To be done: Skip the pictures. Transcribe the rest of the data below without changing a word.

Material provided:
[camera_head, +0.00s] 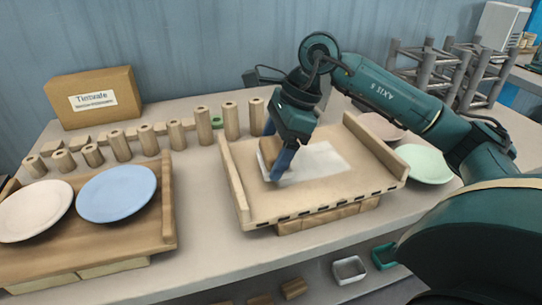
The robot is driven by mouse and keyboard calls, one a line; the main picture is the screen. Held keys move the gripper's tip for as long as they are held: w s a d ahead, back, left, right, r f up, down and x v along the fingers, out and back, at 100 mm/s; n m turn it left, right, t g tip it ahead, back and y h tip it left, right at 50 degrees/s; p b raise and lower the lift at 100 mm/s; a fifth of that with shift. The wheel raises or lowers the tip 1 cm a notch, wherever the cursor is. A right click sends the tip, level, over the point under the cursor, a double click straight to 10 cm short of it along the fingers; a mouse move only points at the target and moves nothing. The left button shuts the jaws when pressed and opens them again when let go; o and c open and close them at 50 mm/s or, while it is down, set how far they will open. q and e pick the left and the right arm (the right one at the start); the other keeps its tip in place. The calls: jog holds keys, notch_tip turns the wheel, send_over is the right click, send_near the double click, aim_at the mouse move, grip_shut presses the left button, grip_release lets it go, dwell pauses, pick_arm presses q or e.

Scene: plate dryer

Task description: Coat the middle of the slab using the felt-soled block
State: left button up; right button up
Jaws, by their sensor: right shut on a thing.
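The slab (319,195) is a pale wooden board with raised side walls, in the middle of the table. A white patch (322,161) covers its middle. My right gripper (276,160) reaches down over the patch's left part, its blue fingers shut on a brown block (266,150). The block is at the left edge of the white patch. Its felt sole is hidden, and I cannot tell whether it touches the slab. My left gripper is not in view.
A wooden tray (168,205) at left holds a pinkish plate (35,210) and a blue plate (117,193). Several wooden cylinders (203,125) stand behind. A mint plate (425,163) lies right of the slab. A cardboard box (95,98) stands at back left.

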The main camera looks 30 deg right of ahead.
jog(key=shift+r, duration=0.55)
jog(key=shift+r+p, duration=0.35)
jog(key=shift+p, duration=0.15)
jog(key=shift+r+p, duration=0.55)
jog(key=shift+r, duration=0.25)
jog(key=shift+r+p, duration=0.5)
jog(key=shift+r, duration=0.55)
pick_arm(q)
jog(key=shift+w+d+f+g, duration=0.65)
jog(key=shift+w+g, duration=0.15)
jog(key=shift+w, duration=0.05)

Output of the task:
[camera_head, +0.00s] 
The robot is driven by mouse and keyboard calls, one a line; the main picture is the screen. Held keys move the gripper's tip for as long as they are held: w s a d ahead, back, left, right, r f up, down and x v along the fingers, out and back, at 100 mm/s; n m turn it left, right, t g tip it ahead, back and y h tip it left, right at 50 degrees/s; p b raise and lower the lift at 100 mm/s; a fifth of that with shift. The wheel raises or lowers the tip 1 cm a notch, wherever the cursor is. A right click sends the tip, level, over the point under the cursor, a double click straight to 10 cm short of it along the fingers; a mouse move only points at the target and moves nothing. The left button shuts the jaws when pressed and opens them again when let go; o and c open and close them at 50 mm/s or, while it is down, set how far they will open. q and e pick the left and the right arm (the right one at the start); the other keeps its tip in place. The calls: jog holds keys, notch_tip turns the wheel, send_over is the right click, send_near the double click, aim_at the mouse move, grip_shut presses the left button, grip_release lets it go, dwell pauses, pick_arm presses q or e.

Scene: plate dryer

Task description: Coat the middle of the slab using the felt-soled block
State: left button up; right button up
Jaws, by their sensor: right shut on a thing.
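The slab (319,195) is a pale wooden board with raised side walls, in the middle of the table. A white patch (322,161) covers its middle. My right gripper (276,160) reaches down over the patch's left part, its blue fingers shut on a brown block (266,150). The block is at the left edge of the white patch. Its felt sole is hidden, and I cannot tell whether it touches the slab. My left gripper is not in view.
A wooden tray (168,205) at left holds a pinkish plate (35,210) and a blue plate (117,193). Several wooden cylinders (203,125) stand behind. A mint plate (425,163) lies right of the slab. A cardboard box (95,98) stands at back left.

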The main camera looks 30 deg right of ahead.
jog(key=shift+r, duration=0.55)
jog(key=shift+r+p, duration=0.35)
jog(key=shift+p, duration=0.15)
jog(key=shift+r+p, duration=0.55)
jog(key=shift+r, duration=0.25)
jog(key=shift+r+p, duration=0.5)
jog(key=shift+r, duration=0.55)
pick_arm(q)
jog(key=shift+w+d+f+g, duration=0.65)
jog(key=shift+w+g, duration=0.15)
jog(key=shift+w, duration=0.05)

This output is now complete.